In a similar analysis during September 1991, 57 motors were tested and 7 were determined to be burnedout. The average run time of these 7 motors was 1,404 days. As shown in Fig. 2, the run time trend continues to increase due to the continued use of the routine maintenance program.

A similar method of analysis monitors the number of wet motors. Since the program's start, approximately 390 of the tested motors (17.5%) required dryout (Fig. 3). Of these, 96% or 374 were successfully dried out, tested, and returned to service.

Cost savings of the routine maintenance program is substantial.

The average 1991 price book lists the cost of repairing a 100 hp, 450 series (5 1/2-in. casing size) ESP motor, such as those used in Sacroc operations, as approximately $5,630 for a dryout and $9,940 for a rewind.

By comparison, routine maintenance including the dryout process is approximately $800.

ACKNOWLEDGMENTS

The authors thank Chevron U.S.A. Inc. and E.S.P. Inc. for their permission to publish this article.

REFERENCES

  1. Vest, E.L. Jr., "Oil Fields of the Pennsylvanian-Permian Horseshoe Atoll, West Texas," Geology of Giant Petroleum Fields, Memoir No. 14, AAPG, AAPG Meeting, Oklahoma City, Apr. 24, 1968.

  2. Perryman, T.L., "Workovers: Key to Sacroc Reservoir Control," Petroleum Engineer, February 1972.

  3. Dicharry, R.M., Perryman, T.L., and Ronquille, J.D., "Evaluation and Design of a CO2 Miscible Flood Project Sacroc Unit, KellySnyder Field," JPT, November 1973.

  4. Newton, L.E. Jr., and McClay, R.A., "Corrosion And Operational Problems, CO2 Project, Sacroc Unit," Paper No.
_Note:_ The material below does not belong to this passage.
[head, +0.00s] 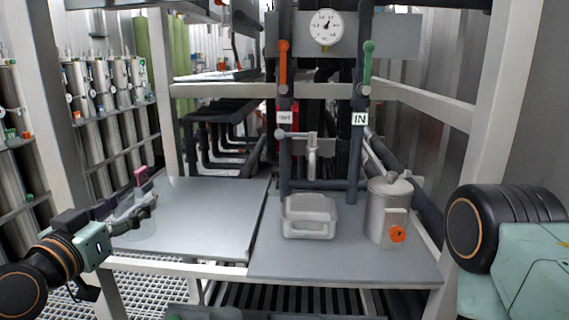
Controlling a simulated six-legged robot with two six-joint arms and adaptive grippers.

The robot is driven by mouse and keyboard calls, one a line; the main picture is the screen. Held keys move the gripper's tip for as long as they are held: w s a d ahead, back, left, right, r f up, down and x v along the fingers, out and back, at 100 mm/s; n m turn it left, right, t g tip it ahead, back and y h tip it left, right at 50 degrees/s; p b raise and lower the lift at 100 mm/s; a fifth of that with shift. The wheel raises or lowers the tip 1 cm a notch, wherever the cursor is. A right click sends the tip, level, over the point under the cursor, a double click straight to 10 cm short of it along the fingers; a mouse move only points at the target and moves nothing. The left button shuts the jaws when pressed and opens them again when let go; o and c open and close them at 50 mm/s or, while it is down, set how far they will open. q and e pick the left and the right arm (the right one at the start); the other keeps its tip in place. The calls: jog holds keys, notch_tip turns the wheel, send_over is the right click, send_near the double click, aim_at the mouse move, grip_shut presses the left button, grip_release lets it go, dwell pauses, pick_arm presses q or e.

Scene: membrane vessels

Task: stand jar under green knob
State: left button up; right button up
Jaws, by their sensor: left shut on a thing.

SPE 6391.

  5. Patterson, K.W., "Downhole Corrosion Encountered in the CO2 Flood at the Sacroc Unit," Southwestern Petroleum Short Course, Lubbock, Tex., April 1979.

  6. Johnson, R.A., and Divine, D.L., "Reducing Costs Through the Routine Maintenance and Testing of Submersible Motors and Pumps," Gulf Coast Section of SPE ESP Workshop, Houston, Apr. 26-28, 1989.

  7. Recommended Practice for Insulation Testing of Large AC Rotating Machinery with High Direct Voltage, ANSI/IEEE Std. 95-1977.

  8. Recommended Practice for Testing Insulation Resistance of Rotating Machinery, ANSI/IEEE Std. 43-1974.